» DATA SHOWN
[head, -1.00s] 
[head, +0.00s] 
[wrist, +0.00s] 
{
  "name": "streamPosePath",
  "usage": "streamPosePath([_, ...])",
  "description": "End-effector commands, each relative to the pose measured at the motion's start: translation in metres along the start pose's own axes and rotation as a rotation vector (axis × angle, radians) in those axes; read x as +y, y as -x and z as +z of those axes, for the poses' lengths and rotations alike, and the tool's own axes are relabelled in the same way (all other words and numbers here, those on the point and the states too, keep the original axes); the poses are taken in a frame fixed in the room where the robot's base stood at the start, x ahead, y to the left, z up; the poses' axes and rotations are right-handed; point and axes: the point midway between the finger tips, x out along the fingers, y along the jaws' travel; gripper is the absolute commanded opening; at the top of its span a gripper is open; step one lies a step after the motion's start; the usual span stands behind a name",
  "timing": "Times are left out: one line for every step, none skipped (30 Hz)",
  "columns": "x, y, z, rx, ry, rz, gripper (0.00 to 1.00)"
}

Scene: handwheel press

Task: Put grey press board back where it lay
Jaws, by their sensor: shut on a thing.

» GOAL
Print the material verbatim, all of it.

» RESPONSE
[head, -1.00s] 
[head, +0.00s] 
[wrist, +0.00s] 
{
  "name": "streamPosePath",
  "usage": "streamPosePath([_, ...])",
  "description": "End-effector commands, each relative to the pose measured at the motion's start: translation in metres along the start pose's own axes and rotation as a rotation vector (axis × angle, radians) in those axes; read x as +y, y as -x and z as +z of those axes, for the poses' lengths and rotations alike, and the tool's own axes are relabelled in the same way (all other words and numbers here, those on the point and the states too, keep the original axes); the poses are taken in a frame fixed in the room where the robot's base stood at the start, x ahead, y to the left, z up; the poses' axes and rotations are right-handed; point and axes: the point midway between the finger tips, x out along the fingers, y along the jaws' travel; gripper is the absolute commanded opening; at the top of its span a gripper is open; step one lies a step after the motion's start; the usual span stands behind a name",
  "timing": "Times are left out: one line for every step, none skipped (30 Hz)",
  "columns": "x, y, z, rx, ry, rz, gripper (0.00 to 1.00)"
}

Scene: handwheel press

Task: Put grey press board back where it lay
Jaws, by their sensor: shut on a thing.

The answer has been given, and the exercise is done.